THE PROBLEM: "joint" appears in how many lines of the entries? State only the number.

EXERCISE INPUTS:
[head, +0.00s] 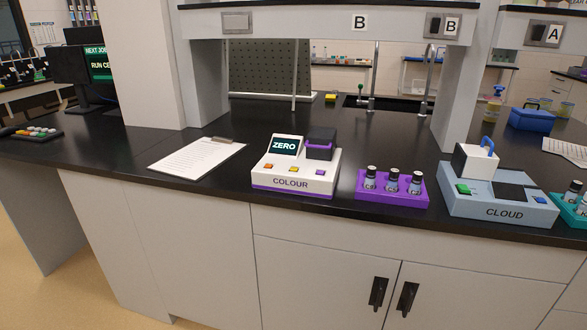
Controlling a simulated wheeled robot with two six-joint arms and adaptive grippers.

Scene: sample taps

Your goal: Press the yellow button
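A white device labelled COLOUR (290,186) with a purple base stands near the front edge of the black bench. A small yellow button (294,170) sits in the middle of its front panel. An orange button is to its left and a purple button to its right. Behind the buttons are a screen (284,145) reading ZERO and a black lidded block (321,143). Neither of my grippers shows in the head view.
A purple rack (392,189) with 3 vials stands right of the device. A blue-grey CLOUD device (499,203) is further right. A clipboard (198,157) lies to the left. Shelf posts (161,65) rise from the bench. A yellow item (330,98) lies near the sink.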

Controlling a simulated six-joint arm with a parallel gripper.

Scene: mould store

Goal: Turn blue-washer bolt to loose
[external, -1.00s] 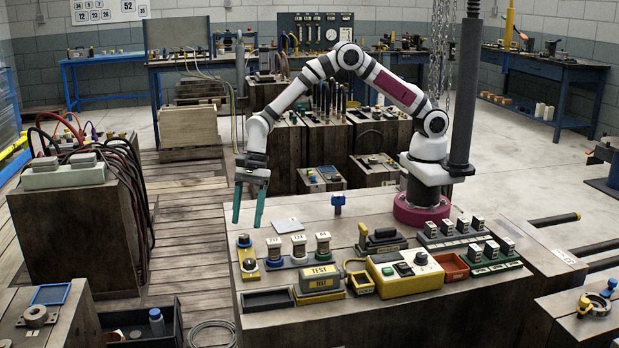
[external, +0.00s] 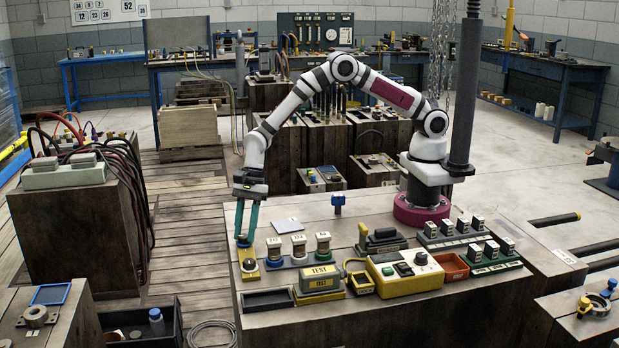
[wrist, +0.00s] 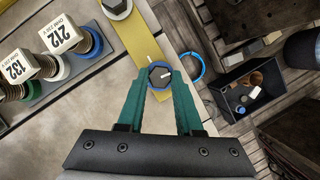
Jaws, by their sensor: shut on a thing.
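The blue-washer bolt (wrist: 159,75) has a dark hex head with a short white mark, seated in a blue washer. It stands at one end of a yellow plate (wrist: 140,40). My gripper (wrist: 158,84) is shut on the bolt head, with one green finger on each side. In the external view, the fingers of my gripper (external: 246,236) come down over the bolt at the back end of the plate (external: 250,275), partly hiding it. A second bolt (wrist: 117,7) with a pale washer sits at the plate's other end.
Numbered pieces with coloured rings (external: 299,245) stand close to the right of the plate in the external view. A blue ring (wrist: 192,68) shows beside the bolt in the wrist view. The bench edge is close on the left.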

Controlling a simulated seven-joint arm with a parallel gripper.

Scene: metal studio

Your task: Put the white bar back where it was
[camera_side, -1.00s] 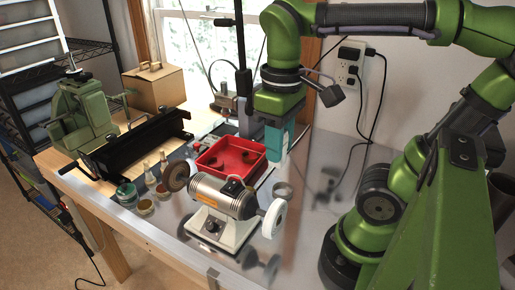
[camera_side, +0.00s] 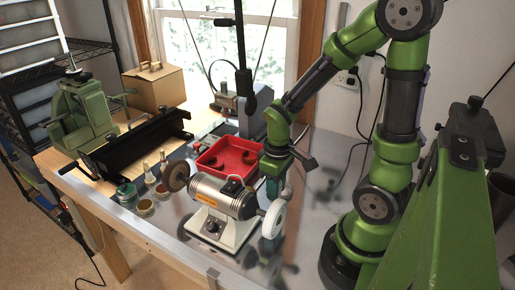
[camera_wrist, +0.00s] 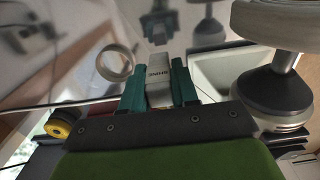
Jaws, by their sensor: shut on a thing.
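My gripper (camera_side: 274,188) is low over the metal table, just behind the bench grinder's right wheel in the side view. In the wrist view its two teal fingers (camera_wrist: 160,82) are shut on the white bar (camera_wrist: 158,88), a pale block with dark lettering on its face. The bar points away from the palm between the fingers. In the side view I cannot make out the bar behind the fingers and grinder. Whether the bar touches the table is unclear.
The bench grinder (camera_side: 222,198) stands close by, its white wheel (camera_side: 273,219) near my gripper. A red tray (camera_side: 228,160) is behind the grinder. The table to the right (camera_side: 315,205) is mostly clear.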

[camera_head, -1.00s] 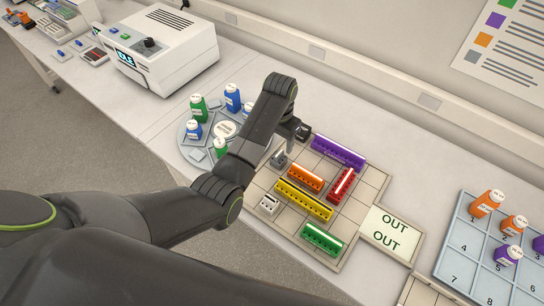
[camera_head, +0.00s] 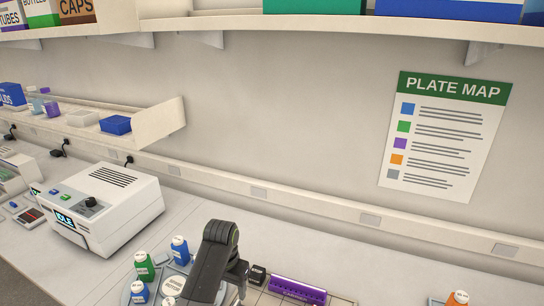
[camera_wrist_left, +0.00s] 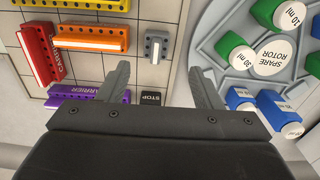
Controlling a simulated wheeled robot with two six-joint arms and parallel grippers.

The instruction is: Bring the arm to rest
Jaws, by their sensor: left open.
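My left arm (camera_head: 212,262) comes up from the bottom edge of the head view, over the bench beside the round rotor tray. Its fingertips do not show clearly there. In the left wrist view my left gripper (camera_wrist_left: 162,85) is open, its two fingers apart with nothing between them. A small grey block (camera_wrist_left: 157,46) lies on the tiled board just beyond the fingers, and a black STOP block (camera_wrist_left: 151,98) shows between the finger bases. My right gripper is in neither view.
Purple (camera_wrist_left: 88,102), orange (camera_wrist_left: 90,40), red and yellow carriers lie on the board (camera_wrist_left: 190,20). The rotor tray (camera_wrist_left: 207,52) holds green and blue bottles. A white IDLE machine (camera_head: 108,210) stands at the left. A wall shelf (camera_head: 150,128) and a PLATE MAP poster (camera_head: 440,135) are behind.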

...

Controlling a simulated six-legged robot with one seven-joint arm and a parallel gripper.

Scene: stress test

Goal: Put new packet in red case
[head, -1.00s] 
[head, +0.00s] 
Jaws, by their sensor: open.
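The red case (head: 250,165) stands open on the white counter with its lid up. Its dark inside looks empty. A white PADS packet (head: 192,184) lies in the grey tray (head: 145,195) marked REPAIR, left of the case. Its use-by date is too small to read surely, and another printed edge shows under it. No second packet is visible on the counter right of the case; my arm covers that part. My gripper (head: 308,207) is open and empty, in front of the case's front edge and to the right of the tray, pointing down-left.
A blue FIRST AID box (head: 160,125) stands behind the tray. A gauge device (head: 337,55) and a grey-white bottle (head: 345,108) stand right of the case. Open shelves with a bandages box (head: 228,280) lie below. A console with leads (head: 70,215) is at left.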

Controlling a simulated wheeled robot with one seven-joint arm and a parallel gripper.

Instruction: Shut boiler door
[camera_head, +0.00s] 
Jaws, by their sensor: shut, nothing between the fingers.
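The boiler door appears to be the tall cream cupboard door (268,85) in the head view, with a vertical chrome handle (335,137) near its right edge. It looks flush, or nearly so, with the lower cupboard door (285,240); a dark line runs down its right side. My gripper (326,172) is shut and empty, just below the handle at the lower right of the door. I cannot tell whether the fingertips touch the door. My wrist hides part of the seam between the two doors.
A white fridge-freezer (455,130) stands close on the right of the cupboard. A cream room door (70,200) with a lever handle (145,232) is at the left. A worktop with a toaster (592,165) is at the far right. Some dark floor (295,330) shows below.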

SOLUTION TO THE EXERCISE: 6